== Task details ==
Repeat the listing in full, preserving every character.
--
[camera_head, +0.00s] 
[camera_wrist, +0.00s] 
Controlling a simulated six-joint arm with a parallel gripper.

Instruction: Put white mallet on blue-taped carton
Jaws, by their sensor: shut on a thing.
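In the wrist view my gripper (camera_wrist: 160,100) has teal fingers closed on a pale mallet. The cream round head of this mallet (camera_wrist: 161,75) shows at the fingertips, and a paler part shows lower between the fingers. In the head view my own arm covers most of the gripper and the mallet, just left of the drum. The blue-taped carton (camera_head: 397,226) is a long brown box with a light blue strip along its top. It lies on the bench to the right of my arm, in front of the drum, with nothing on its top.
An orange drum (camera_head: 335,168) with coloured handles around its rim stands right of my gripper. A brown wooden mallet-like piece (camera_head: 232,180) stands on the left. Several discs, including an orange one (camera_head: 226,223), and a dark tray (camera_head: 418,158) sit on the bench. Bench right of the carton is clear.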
--
== Solution ==
[camera_head, +0.00s] 
[camera_wrist, +0.00s] 
Controlling a simulated six-joint arm with a parallel gripper.

Instruction: Put white mallet on blue-taped carton
Jaws, by their sensor: shut on a thing.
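In the wrist view my gripper (camera_wrist: 160,100) has teal fingers closed on a pale mallet. The cream round head of this mallet (camera_wrist: 161,75) shows at the fingertips, and a paler part shows lower between the fingers. In the head view my own arm covers most of the gripper and the mallet, just left of the drum. The blue-taped carton (camera_head: 397,226) is a long brown box with a light blue strip along its top. It lies on the bench to the right of my arm, in front of the drum, with nothing on its top.
An orange drum (camera_head: 335,168) with coloured handles around its rim stands right of my gripper. A brown wooden mallet-like piece (camera_head: 232,180) stands on the left. Several discs, including an orange one (camera_head: 226,223), and a dark tray (camera_head: 418,158) sit on the bench. Bench right of the carton is clear.

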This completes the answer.